Une meilleure coordination des stratégies de lutte contre les groupes islamistes militants opérant dans les zones frontalières est une lacune persistante dans les efforts transfrontaliers, en particulier autour du territoire du complexe des parcs WAP et au sud-ouest du Burkina Faso. Les communications déjà existantes entre les points focaux de l’Initiative d’Accra pourraient facilement être développées en un centre d’échange plus formel. Ce centre pourrait alors faciliter la planification stratégique dans toute la région afin de favoriser les synergies qui font défaut, à la fois dans la réponse sécuritaire et dans les initiatives de subsistance menées par les gouvernements nationaux. L’Initiative d’Accra pourrait ainsi faciliter le partage des leçons entre ses membres.

Un volet formation constitue le troisième pilier de l’Initiative d’Accra. Bien qu’il s’agisse de l’aspect le moins développé de ses activités, de nombreux membres de l’initiative disposent déjà de l’infrastructure nécessaire pour organiser des formations, pour les corps habillés et le personnel civil, à la lutte contre le terrorisme et l’extrémisme. Pour le développement professionnel, il faudra aussi établir des programmes d’études et des exigences antérieures au déploiement.

Il faut également accorder une attention renouvelée à l’importance d’établir une relation de confiance avec les communautés et du respect de normes élevées de professionnalisme. La formation sur les engagements professionnels avec les communautés est essentielle pour inculquer aux soldats des attitudes et des comportements orientés vers le service aux populations. Le rétablissement, la réparation et le maintien de bonnes relations entre le gouvernement et les communautés locales sont des préalables essentiels à la réussite des efforts à contrecarrer l’extrémisme et à stabilisation.

Force multinationale mixte (FMM, depuis 2015)

La FMM a pour mandat de préserver la sécurité dans les zones menacées par Boko Haram et l’État islamique en Afrique de l’Ouest (EAIO). Elle protège les civils contre les attaques violentes, met en œuvre des programmes de stabilisation pour les communautés du bassin du lac Tchad et facilite les opérations humanitaires et l’acheminement de l’aide aux populations touchées. Elle est composée d’environ 10 000 soldats du Nigeria, du Tchad, du Cameroun, du Niger et du Bénin.

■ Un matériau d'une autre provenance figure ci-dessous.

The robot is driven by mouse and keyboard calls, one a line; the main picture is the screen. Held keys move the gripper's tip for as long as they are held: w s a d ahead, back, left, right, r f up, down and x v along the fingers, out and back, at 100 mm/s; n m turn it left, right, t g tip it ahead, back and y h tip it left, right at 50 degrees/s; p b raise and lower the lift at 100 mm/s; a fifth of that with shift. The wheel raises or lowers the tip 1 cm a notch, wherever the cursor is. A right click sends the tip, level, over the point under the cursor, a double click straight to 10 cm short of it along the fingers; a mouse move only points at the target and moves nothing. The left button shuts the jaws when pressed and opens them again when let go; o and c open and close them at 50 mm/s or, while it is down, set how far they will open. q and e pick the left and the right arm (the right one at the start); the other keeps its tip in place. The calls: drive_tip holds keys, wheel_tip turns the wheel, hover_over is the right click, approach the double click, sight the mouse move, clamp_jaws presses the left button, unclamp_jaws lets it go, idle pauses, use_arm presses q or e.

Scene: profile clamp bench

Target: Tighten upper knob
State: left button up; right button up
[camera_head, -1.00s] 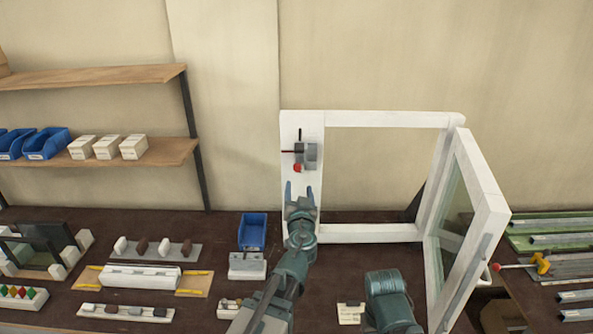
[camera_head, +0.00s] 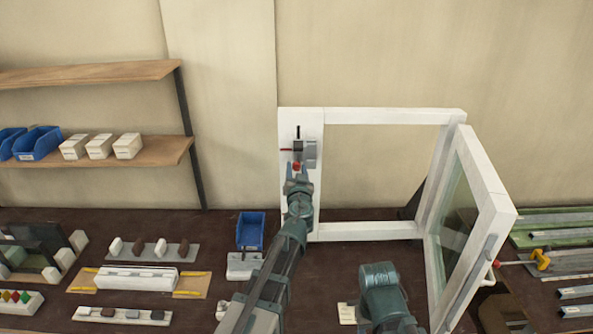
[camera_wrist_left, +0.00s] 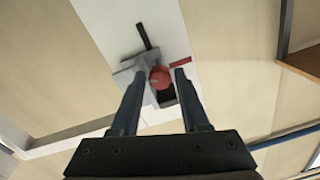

Le mandat de la FMM implique un processus en deux phases. Premièrement, elle mène des actions cinétiques contre Boko Haram et ses ramifications, notamment des opérations antiterroristes, des campagnes de nettoyage, des patrouilles, des opérations de recherche et de sauvetage des personnes enlevées et des campagnes de communication visant à encourager les défections. Deuxièmement, la FMM, par le biais de sa Stratégie régionale pour la stabilisation, le redressement et la résilience (RSS) des zones affectées par Boko Haram dans la région du bassin du lac Tchad, fournit une plate-forme de coordination pour s’attaquer aux moteurs de l’extrémisme violent dans la région. La RSS définit neuf piliers d’intervention, dont cinq sont axés sur les causes sous-jacentes de l’extrémisme violent, notamment la gouvernance centrée sur les citoyens, le redressement socio-économique et la durabilité de l’environnement, l’élargissement des possibilités d’éducation, la consolidation de la paix et l’autonomisation des femmes et des jeunes12. Chacun de ces piliers comporte des objectifs stratégiques qui servent de cadre à la stratégie régionale.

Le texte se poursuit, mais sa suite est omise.